Outre ce point, essentiel puisqu'il stigmatisait les comédiennes et les comédiens d'alors, les assimilant à de quasi-prostitué(e)s et les plaçant hors de la société alors qu'ils en faisaient mille fois partie, et les obligeant à un choix impossible (résister et subir les conséquences des très sévères anathèmes de l'Eglise ou renoncer face à elle de peur de mourir sans être en paix avec le Ciel), l'ouvrage de Hugh Noël Williams nous livre aussi, dans le portrait de ces six grandes artistes, un très intéressant éclairage sur le théâtre français du 17ème et 18ème siècles. Ainsi, si l'auteur exploite le parcours de chacune, il nous explique également qu'elles ont été à l'origine de l'évolution du jeu scénique vers plus de naturel, mais aussi de la réforme des costumes et des décors.

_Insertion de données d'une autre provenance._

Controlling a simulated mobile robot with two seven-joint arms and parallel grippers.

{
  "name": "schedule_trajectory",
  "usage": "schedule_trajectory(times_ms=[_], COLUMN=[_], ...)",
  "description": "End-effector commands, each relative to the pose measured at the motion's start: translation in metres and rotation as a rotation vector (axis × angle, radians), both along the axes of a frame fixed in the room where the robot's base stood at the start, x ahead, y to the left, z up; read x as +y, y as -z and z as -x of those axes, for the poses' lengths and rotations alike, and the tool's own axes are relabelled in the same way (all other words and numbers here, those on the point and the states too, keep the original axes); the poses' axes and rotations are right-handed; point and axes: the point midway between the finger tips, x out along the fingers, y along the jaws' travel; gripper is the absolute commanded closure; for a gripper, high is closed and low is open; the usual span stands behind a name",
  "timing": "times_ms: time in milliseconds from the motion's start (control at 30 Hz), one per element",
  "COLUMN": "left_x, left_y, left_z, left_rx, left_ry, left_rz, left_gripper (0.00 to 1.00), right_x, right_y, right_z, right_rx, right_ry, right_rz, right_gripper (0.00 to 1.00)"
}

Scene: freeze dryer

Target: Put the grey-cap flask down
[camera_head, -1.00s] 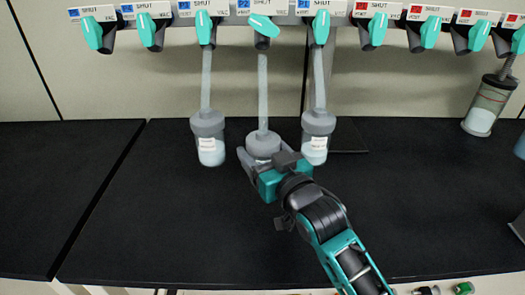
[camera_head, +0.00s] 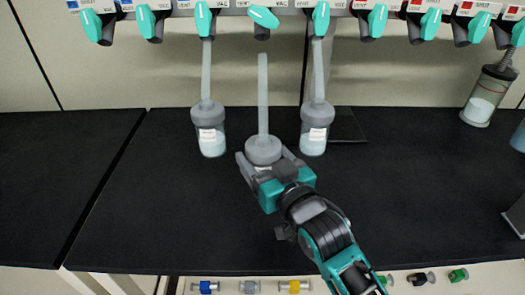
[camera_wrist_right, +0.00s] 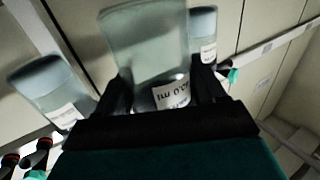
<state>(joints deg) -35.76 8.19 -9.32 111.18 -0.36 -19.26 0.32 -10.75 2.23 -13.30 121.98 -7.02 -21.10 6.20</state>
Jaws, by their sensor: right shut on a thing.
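The grey-cap flask (camera_head: 263,149) has a grey cap and a grey tube rising from it. My right gripper (camera_head: 264,163) is shut on it from the front, and the gripper hides much of its body. The top of its tube is apart from the teal-handled valve (camera_head: 263,17) above. In the right wrist view the held flask (camera_wrist_right: 150,45) is clear with a white label, between the fingers. Whether its base touches the black bench (camera_head: 110,215) is hidden. My left gripper is not in view.
Two similar flasks hang on tubes, one to the left (camera_head: 209,131) and one to the right (camera_head: 314,130), close to the held one. A larger flask (camera_head: 487,95) is at far right. The bench's left and front left are clear.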

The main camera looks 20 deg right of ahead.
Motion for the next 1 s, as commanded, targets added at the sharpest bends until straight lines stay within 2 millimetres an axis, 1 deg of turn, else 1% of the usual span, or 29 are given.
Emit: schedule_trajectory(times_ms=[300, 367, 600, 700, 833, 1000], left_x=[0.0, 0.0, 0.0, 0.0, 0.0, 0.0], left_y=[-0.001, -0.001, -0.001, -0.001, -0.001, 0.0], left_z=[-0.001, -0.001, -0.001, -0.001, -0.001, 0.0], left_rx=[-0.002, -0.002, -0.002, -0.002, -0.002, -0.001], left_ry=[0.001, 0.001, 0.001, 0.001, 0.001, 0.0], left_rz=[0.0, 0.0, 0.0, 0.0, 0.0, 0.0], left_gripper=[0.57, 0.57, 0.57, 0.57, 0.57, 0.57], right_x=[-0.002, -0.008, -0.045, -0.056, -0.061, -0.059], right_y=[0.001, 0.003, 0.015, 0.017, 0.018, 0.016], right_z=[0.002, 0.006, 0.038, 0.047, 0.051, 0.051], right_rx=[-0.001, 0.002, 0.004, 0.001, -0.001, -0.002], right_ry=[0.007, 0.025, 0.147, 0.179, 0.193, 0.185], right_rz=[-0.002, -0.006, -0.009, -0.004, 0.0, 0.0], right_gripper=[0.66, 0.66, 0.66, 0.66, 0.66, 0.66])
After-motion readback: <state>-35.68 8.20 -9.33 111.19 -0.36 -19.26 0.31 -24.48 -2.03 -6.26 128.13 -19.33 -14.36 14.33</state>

J'ai été particulièrement touchée par le portrait d'Adrienne Lecouvreur, la plus sympathique dans l'histoire des actrices françaises, dixit Hugh Noël Williams, femme sensible et ayant connu une fin tragique. La forte et impétueuse personnalité de Mademoiselle Clairon m'a bien fait sourire.

Merci à la Masse Critique de Babelio et aux éditions Omblage de m'avoir permis de lire cet excellent ouvrage. Et quelle bonne idée de la part de cette maison d'édition de l'avoir réédité.